The USD/JPY pair meets with a fresh supply on Friday and erodes a part of the previous day's rally to over a two-week high. The pair maintains its offered tone through the early European session, though has managed to recover a few pips from the daily low and is currently placed just below mid-137.00s.
The US Dollar struggles to capitalize on the overnight recovery move from a six-month low and comes under some renewed selling pressure on the last day of the week. This, in turn, is seen as a key factor acting as a headwind for the USD/JPY pair. That said, the Fed's hawkish outlook should help revive the USD demand and lend some support to the major, at least for the time being.
It is worth recalling that the US central bank struck a more hawkish tone on Wednesday and signalled that it will continue to raise rates to crush inflation. In the so-called dot plot, policymakers projected at least an additional 75 bps increases in borrowing costs by the end of 2023 and see the terminal rate rising to 5.1%, higher than the 4.6% level forecasted in September.

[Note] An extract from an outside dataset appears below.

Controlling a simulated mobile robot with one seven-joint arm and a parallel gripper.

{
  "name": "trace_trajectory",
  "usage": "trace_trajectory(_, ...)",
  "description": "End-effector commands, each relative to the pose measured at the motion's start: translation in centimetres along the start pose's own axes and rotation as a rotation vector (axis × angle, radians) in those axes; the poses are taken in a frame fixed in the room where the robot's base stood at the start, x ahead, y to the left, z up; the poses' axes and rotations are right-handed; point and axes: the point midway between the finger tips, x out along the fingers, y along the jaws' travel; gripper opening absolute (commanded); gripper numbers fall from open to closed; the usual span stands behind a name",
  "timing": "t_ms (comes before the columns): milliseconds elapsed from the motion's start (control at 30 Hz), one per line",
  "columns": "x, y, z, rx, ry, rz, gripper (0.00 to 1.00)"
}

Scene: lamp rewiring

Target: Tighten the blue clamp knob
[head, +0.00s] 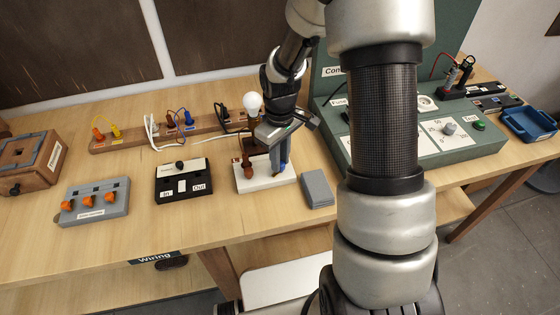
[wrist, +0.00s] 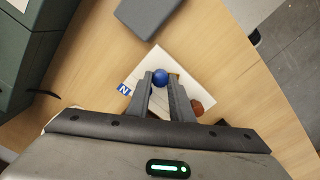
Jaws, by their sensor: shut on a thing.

Apart from this, signs of stability in the financial markets could undermine the safe-haven Japanese Yen and contribute to limiting the downside for the USD/JPY pair. Even from a technical perspective, repeated failures to find bearish acceptance below the very important 200-day SMA and the subsequent bounce warrant caution before positioning for a further near-term depreciating move.
Market participants now look forward to the release of the flash US PMI prints, due later during the early North American session. The data might influence the USD price dynamics, which, along with the broader risk sentiment, should provide some impetus to the USD/JPY pair. Nevertheless, spot prices remain on track to post modest gains for the second successive week.